2002.02.22: Details of the fast Fourier transform.

2002.02.25: Implementing the sieve of Eratosthenes on a mesh.

2002.02.27: Implementing general PRAM algorithms on a mesh.

2002.03.01: More on fast multiplication.

2002.03.04: Saving log factors in fast multiplication. Euclid's algorithm for modular inverses.

2002.03.06: Fast modular inverses.

2002.03.08: Typical parallelization problem: finding collisions in a 128-bit-to-128-bit function. Trying 2^128 random pairs. Hashing or sorting 2^64 random values.

2002.03.11: Trying 2^108 pairs on each of 2^20 computers independently. Trying 2^54 values on each of 2^20 computers independently, with 2^54 memory per computer. Trying 2^44 values on each of 2^20 computers, with 2^44 memory per computer and with massive communication. A few comparisons that reflect all collisions: Pollard's rho method. Pollard's rho method is inherently serial.

2002.03.13: Trying 2^54 values on each of 2^20 computers independently, with very little memory per computer, by Pollard's rho method. Even fewer comparisons that reflect all collisions: distinguished points. Parallel collision search: trying 2^44 values on each of 2^20 computers, with very little memory per computer, and not much communication.

2002.03.15: Homework on parallel breadth-first search.

2002.03.18: No class.

2002.03.20: No class.

2002.03.22: No class.

2002.03.25: Parallel prefix sums.

2002.03.27: Using parallel prefix sums.

2002.03.29: Integer addition with parallel prefix sums.

2002.04.01: Parallel prefix for linked lists.

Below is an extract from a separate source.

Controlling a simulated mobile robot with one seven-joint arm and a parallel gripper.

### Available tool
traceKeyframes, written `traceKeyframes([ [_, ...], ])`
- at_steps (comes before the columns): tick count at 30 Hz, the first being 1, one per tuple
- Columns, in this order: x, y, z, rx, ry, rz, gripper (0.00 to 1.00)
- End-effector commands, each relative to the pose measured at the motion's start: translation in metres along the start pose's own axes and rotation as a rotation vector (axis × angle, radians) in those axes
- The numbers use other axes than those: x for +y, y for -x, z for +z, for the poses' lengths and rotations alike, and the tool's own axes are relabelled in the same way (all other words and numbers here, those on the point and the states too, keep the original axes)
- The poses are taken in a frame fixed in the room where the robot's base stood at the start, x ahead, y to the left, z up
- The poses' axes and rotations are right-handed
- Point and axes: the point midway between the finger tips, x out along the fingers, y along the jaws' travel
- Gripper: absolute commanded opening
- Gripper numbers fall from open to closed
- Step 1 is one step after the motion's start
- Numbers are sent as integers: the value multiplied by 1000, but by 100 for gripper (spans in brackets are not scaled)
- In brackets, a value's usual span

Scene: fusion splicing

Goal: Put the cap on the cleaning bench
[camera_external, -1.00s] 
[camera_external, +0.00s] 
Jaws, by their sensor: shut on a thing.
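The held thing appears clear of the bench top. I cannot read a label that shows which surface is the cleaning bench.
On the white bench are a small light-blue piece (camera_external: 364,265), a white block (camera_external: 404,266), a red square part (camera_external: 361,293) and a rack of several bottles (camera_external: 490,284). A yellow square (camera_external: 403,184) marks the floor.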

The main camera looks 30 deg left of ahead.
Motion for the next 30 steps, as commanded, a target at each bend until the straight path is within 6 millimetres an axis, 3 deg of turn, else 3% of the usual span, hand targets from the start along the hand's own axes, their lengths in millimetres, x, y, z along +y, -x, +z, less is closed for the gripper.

2002.04.03: Data compression with Huffman trees. Average path length in Huffman tree is at least entropy.

2002.04.08: Huffman tree achieves shortest possible average path length among all binary trees.

2002.04.10: Universal compression.

2002.04.12: Universal compression, continued. Example of move-to-front.

2002.04.15: Move-to-front examples. Characterization of each move-to-front output byte as number of different bytes between occurrences of this character. Time for move-to-front encoding on a serial computer. Exercise: parallel. Time for move-to-front decoding on a serial computer. Matrix version to apply parallel prefix.

2002.04.17: The Burrows-Wheeler transform.